The fascinations of Japan, suggested by the map at left, are not quickly apparent. Tokyo is not only the world's largest and ugliest city but also the most difficult in which to navigate. There are no street names or numbers. Bewildered, many tourists throw themselves on the mercy of one of the enormous tour agencies, which seem, at first glance, to be the only means of getting about. There is not a corner of Japan that has not been fitted into a package tour: Tokyo by Night, the Tokaido Highway, the Ise Shrine, the Inland Sea, Kyoto, Nara, the Pearl Islands, the Fuji Lakes, Shogunate Nikko. By all means look into the tours—even use them: the Tokyo by Night tour is the only reasonable way of sampling the otherwise expensive splendors of Tokyo nightclub life.

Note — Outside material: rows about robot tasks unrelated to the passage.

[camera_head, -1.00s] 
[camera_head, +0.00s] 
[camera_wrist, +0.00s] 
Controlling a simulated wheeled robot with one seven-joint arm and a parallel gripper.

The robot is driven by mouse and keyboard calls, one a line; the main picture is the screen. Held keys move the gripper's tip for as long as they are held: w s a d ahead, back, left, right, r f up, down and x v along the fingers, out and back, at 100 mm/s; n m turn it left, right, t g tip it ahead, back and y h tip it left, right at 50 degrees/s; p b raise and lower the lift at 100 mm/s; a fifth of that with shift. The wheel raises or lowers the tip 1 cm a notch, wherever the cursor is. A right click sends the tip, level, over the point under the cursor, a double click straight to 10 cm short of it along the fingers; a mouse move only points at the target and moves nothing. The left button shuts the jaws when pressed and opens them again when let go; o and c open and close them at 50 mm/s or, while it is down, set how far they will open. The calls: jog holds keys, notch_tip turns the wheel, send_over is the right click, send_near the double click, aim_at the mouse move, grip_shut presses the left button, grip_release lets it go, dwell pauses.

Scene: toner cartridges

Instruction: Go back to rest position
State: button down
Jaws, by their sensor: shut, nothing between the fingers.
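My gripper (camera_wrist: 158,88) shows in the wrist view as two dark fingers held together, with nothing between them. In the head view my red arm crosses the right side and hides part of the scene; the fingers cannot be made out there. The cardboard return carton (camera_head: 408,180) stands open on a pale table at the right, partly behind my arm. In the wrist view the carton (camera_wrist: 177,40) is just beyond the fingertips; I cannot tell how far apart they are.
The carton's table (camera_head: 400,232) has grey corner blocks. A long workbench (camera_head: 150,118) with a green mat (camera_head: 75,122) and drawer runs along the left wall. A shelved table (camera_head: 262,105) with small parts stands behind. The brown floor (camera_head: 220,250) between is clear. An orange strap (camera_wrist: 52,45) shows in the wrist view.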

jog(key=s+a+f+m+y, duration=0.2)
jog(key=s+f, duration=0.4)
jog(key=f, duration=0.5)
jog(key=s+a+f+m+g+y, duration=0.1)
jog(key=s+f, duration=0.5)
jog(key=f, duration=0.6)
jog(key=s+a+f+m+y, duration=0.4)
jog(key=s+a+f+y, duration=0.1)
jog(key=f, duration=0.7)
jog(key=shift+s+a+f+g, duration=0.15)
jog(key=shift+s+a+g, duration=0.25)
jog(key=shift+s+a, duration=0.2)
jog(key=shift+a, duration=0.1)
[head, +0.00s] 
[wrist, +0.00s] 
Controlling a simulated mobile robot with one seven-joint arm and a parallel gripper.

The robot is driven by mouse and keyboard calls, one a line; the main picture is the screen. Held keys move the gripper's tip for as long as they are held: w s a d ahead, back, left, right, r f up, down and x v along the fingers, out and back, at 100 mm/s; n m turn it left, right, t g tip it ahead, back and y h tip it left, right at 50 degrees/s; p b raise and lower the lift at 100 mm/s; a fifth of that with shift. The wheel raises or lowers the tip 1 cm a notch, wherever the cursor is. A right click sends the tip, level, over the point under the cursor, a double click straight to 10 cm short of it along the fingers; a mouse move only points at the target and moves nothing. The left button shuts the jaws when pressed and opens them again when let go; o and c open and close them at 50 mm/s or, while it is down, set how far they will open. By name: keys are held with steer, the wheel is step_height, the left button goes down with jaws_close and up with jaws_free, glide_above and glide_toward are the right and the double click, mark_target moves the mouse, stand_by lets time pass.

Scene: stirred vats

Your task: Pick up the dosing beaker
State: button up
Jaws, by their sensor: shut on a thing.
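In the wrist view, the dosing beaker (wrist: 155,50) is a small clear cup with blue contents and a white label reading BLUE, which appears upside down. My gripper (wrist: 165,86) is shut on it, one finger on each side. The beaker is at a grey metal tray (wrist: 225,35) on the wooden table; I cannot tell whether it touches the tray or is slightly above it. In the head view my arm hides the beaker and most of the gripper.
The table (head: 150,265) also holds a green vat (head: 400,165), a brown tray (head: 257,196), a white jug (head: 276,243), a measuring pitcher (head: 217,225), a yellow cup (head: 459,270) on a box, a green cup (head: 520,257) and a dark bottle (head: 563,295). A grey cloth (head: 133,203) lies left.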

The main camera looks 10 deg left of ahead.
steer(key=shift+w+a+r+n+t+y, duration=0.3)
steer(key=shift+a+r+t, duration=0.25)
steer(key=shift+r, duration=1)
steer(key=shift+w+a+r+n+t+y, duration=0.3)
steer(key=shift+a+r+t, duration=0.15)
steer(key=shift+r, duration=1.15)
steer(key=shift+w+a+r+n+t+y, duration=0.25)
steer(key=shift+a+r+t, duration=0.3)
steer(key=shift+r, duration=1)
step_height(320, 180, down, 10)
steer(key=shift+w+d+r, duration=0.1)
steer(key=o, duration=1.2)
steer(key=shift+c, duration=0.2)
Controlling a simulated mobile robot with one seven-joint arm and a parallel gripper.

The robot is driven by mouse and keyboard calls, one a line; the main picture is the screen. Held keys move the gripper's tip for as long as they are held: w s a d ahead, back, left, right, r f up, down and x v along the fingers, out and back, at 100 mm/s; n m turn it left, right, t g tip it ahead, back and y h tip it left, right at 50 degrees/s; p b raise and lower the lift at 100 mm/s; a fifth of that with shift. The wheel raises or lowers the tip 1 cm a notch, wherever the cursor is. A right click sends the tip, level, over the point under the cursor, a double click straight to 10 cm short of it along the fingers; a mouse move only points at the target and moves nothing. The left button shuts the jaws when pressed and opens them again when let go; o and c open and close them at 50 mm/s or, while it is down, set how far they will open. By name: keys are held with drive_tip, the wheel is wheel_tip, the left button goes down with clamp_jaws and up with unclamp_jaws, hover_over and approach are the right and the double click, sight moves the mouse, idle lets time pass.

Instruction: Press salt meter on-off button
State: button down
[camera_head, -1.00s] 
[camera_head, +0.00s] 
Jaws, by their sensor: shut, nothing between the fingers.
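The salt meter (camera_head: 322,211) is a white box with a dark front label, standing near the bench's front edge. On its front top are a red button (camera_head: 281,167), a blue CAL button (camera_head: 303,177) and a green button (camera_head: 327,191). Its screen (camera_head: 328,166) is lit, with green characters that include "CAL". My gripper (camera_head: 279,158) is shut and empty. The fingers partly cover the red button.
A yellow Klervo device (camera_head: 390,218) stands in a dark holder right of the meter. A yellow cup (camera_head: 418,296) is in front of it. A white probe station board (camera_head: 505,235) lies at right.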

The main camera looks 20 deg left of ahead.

But hear this: group touring in Japan was set up for the retired bankers and schoolteachers who were the pioneer American tourists to the Orient. The Japanese tourist business has not yet recognized the arrival of the younger, more adventurous travelers, willing to take the pleasures of discovery along with the knocks of getting lost. Below are tips for these adventurers, to help them about Japan on their own.
You should remember to carry the card of your hotel whenever you go out, so that a taxi can get you back. Have the hotel desk write, in Japanese, the whereabouts of the places you want to go during the day, and give these to your taxi driver.
There are 25,000 bars in Tokyo, most of them no bigger than a Manhattan kitchenette. Best bets when barhopping are the bars that belong to the Suntory whisky chain. The best-looking women in Japan are the hostesses at the expensive nightclubs. As a result, American women often feel that Tokyo at night is for men. (No Japanese wife goes out with the boys.) However, wives are welcome—whether they feel it or not.
Dr. Yoshio Hiyama once described the Japanese as being like seabirds that live on a rock, eat fish and propagate. Fish they do eat—and they serve it in ways that may seem either wonderful or very strange indeed. The true adventurer will delight in sushi—thin slices of uncooked tuna or bonito on a mound of vinegared rice, the whole dipped in soy, chased with a thimble of sake. In addition to sukiyaki and tempura, the average American's idea of palatable Japanese food, there are many other foods Westerners will like. The beef that comes from the area around Kobe, often called the best in the world, is the specialty of steak houses like Misono. Kobe steaks, cut in bite-size chunks, are broiled in front of you on a grill, along with baby onions and bean sprouts, and are eaten with chopsticks.
Like the French, the Japanese want to "taste" the season. In the winter this means the extraordinary strawberries that grow on terraces facing the sun above the sea in Atami. In the fall it means the matsutake, the wild pine mushroom. These appear in soups, with tempura, and especially as companions to game—pheasant cooked in hot sake, venison grilled over an open charcoal pit in such restaurants in Tokyo as Akahane and Takamura.